**What the task requires**
Repeat exactly the lines from the one containing "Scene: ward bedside" through the one containing "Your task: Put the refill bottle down", both lines included, please, without any other lines.

--- Dataset rows ---

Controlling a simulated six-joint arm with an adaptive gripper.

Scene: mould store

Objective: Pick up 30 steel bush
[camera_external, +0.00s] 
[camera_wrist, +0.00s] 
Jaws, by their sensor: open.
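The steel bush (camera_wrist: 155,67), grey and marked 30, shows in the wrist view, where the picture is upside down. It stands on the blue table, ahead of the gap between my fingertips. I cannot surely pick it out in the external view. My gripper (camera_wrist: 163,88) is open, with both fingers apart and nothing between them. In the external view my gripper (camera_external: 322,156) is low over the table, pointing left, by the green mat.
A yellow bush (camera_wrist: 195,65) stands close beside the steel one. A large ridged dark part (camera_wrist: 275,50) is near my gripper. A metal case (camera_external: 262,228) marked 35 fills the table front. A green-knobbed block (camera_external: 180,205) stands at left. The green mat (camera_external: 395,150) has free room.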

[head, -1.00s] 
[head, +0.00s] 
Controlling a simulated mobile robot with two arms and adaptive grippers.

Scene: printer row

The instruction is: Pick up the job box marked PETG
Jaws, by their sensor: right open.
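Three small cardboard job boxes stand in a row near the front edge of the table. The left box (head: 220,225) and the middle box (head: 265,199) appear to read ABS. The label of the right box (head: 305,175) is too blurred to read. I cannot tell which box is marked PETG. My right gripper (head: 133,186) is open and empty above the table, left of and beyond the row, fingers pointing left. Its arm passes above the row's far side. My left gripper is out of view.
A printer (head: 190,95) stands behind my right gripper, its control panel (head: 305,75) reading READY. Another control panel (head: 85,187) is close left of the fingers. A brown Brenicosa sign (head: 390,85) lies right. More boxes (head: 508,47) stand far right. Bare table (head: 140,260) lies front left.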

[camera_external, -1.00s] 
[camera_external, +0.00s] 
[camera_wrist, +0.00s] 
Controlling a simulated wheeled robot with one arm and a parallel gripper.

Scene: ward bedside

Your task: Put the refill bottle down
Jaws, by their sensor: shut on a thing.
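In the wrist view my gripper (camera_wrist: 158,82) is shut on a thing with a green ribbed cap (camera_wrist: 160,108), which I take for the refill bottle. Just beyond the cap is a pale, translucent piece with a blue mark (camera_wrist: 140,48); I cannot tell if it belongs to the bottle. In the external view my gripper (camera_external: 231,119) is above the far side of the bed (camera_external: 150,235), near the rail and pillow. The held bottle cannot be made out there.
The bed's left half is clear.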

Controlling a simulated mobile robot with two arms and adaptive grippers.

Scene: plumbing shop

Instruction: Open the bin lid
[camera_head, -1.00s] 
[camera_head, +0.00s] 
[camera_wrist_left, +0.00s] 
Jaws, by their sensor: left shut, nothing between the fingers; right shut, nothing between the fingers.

---

**Response below**
Scene: ward bedside

Your task: Put the refill bottle down

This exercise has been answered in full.